**The exercise**
Beginning with the line containing "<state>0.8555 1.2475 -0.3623" and ending with the last line of the records, set down every line exactly.

**Exercise material**

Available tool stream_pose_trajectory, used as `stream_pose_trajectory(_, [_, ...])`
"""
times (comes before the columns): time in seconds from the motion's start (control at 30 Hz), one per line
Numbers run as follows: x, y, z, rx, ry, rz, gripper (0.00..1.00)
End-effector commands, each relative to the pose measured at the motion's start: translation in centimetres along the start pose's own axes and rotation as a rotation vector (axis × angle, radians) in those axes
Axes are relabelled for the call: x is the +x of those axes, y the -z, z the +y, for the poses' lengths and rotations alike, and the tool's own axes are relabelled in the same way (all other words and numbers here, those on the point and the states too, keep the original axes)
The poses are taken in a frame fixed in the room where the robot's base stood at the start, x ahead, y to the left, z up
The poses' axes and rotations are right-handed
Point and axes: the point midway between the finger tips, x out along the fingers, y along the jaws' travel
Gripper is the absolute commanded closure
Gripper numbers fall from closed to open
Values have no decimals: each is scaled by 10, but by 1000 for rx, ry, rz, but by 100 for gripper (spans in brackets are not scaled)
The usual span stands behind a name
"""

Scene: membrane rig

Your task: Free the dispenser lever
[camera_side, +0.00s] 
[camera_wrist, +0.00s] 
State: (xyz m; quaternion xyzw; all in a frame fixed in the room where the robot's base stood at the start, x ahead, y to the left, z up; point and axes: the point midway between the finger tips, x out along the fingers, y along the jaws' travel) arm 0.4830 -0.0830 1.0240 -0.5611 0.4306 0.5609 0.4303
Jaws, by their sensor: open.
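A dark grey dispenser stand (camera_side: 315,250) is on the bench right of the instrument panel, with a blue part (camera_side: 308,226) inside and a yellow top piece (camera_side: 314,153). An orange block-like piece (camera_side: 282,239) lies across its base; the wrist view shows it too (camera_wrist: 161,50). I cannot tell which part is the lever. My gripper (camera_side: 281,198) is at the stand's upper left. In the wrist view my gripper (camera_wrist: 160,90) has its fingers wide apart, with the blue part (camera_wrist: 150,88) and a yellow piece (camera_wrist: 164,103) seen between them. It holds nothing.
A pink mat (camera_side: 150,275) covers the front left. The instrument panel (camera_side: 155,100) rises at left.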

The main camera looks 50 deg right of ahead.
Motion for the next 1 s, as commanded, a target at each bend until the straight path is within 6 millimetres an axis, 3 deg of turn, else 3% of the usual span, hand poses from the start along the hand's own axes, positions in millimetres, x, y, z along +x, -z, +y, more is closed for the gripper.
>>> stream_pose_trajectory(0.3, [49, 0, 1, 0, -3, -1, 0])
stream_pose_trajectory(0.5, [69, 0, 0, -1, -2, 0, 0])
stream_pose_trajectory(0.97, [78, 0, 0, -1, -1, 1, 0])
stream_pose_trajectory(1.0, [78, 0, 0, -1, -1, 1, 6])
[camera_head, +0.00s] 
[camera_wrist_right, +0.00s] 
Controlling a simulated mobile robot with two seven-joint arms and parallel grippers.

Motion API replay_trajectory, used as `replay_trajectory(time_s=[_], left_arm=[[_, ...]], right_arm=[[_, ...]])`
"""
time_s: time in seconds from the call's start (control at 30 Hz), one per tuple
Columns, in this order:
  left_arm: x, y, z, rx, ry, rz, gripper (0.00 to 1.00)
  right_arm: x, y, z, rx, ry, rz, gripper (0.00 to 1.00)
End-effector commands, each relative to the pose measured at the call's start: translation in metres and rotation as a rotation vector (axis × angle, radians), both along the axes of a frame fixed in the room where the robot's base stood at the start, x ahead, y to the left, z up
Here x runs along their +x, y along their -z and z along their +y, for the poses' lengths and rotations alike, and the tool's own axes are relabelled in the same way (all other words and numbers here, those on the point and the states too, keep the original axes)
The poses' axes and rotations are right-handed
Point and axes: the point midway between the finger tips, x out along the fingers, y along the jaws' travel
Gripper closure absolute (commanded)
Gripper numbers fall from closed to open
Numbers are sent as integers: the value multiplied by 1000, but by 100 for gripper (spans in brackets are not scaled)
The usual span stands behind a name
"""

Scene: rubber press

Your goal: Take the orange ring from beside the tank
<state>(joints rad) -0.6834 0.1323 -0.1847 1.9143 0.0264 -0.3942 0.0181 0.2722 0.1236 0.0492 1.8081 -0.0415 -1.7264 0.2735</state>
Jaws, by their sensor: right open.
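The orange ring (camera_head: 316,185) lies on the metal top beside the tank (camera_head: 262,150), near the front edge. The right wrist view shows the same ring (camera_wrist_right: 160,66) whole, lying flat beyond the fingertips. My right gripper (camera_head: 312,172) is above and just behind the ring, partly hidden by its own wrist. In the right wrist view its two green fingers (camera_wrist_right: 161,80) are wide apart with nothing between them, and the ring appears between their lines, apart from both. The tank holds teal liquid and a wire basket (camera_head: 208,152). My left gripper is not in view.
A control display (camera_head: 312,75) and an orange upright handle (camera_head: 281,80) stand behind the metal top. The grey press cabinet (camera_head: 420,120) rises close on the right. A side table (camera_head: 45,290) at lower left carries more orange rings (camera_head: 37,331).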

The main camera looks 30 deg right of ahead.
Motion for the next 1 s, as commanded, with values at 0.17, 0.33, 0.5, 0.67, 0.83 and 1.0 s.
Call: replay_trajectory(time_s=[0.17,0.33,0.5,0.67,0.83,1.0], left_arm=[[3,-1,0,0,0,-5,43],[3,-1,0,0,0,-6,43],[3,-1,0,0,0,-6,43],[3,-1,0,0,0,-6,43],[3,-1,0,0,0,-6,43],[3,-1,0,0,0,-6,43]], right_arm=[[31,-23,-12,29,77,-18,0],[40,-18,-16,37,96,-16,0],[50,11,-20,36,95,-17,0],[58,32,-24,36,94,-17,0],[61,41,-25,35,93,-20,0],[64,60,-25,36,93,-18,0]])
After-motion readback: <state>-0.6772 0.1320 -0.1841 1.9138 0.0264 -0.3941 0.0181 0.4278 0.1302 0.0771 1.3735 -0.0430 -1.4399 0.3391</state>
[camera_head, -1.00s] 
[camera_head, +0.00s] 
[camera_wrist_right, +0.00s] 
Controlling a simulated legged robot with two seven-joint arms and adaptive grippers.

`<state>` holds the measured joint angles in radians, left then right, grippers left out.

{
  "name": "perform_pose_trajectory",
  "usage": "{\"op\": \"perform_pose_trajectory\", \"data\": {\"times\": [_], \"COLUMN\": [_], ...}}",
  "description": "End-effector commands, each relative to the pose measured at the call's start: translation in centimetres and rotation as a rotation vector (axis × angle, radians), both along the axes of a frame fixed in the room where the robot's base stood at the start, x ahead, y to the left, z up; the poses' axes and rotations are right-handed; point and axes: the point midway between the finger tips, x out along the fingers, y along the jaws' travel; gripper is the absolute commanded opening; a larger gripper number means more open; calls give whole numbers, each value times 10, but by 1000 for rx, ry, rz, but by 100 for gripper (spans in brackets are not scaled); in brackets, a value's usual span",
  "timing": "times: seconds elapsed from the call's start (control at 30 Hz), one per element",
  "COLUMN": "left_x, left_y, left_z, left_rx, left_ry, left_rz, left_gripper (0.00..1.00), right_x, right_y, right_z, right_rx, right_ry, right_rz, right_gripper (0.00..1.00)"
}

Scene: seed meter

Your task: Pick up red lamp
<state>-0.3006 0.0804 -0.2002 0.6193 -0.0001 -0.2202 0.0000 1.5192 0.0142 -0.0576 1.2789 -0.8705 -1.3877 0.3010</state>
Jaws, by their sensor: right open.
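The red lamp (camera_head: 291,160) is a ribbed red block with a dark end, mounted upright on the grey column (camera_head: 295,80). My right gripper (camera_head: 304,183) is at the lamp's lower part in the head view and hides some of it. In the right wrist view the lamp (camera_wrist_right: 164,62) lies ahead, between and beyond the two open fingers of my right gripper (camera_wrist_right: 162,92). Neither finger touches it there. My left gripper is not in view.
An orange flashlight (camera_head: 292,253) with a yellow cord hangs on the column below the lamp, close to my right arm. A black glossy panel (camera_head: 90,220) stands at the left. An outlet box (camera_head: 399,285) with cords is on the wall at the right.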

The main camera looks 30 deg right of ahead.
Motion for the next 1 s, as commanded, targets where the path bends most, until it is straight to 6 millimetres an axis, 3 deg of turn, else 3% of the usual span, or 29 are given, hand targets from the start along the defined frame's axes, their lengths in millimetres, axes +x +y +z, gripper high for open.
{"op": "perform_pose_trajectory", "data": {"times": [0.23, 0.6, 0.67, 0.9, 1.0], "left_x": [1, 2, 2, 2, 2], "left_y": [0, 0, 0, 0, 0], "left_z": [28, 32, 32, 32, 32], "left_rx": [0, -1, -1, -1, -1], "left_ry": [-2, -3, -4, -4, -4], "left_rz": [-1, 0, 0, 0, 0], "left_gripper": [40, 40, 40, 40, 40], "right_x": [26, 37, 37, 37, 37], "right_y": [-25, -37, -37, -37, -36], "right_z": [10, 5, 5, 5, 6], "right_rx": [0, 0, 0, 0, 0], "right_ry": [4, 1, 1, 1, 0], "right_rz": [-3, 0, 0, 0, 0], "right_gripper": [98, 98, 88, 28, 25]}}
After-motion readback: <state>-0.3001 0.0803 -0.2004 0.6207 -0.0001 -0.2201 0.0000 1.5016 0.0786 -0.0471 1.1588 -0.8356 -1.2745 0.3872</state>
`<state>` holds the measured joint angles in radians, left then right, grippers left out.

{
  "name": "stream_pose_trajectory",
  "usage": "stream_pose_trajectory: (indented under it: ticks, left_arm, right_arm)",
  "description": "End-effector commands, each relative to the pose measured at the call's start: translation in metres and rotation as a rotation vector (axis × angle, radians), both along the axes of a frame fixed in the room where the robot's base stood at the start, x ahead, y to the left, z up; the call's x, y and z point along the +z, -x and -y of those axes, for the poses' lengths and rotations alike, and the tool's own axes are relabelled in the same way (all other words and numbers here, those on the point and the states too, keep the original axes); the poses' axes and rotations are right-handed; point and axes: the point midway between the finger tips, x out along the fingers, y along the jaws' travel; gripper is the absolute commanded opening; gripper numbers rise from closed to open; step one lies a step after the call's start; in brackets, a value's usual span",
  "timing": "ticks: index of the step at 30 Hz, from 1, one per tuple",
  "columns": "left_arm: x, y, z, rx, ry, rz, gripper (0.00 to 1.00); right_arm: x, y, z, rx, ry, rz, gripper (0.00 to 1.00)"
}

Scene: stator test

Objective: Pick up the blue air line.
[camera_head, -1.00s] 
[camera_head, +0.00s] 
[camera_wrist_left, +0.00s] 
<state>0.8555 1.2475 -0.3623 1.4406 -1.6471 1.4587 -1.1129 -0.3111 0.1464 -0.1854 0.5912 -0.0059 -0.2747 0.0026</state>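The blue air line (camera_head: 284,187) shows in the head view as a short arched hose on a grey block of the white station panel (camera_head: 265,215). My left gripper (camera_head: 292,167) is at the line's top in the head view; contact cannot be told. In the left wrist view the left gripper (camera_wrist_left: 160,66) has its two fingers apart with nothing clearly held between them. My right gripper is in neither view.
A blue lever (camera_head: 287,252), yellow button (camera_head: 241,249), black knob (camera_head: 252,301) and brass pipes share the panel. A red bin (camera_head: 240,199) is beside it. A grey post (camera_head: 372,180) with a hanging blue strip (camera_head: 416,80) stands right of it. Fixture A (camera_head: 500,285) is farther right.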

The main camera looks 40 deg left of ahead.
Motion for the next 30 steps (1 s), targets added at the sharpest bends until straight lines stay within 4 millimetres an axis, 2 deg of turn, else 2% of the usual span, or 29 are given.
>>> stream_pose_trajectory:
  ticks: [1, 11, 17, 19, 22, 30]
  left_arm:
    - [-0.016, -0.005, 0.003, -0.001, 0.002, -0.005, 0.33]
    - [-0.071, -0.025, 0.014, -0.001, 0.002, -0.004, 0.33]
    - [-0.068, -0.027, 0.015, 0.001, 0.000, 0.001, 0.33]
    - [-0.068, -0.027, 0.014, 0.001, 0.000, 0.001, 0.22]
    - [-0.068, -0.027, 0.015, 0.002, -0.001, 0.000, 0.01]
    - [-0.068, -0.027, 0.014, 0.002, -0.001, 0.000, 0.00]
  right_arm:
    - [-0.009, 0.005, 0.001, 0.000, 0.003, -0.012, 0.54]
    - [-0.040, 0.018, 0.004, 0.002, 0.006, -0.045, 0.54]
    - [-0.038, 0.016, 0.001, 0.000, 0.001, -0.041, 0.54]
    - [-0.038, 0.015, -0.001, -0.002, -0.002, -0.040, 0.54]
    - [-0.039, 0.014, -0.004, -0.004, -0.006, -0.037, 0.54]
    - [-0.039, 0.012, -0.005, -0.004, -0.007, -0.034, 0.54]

**Answer to the exercise**
<state>0.8555 1.2475 -0.3623 1.4406 -1.6471 1.4587 -1.1129 -0.3111 0.1464 -0.1854 0.5912 -0.0059 -0.2747 0.0026</state>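The blue air line (camera_head: 284,187) shows in the head view as a short arched hose on a grey block of the white station panel (camera_head: 265,215). My left gripper (camera_head: 292,167) is at the line's top in the head view; contact cannot be told. In the left wrist view the left gripper (camera_wrist_left: 160,66) has its two fingers apart with nothing clearly held between them. My right gripper is in neither view.
A blue lever (camera_head: 287,252), yellow button (camera_head: 241,249), black knob (camera_head: 252,301) and brass pipes share the panel. A red bin (camera_head: 240,199) is beside it. A grey post (camera_head: 372,180) with a hanging blue strip (camera_head: 416,80) stands right of it. Fixture A (camera_head: 500,285) is farther right.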

The main camera looks 40 deg left of ahead.
Motion for the next 30 steps (1 s), targets added at the sharpest bends until straight lines stay within 4 millimetres an axis, 2 deg of turn, else 2% of the usual span, or 29 are given.
>>> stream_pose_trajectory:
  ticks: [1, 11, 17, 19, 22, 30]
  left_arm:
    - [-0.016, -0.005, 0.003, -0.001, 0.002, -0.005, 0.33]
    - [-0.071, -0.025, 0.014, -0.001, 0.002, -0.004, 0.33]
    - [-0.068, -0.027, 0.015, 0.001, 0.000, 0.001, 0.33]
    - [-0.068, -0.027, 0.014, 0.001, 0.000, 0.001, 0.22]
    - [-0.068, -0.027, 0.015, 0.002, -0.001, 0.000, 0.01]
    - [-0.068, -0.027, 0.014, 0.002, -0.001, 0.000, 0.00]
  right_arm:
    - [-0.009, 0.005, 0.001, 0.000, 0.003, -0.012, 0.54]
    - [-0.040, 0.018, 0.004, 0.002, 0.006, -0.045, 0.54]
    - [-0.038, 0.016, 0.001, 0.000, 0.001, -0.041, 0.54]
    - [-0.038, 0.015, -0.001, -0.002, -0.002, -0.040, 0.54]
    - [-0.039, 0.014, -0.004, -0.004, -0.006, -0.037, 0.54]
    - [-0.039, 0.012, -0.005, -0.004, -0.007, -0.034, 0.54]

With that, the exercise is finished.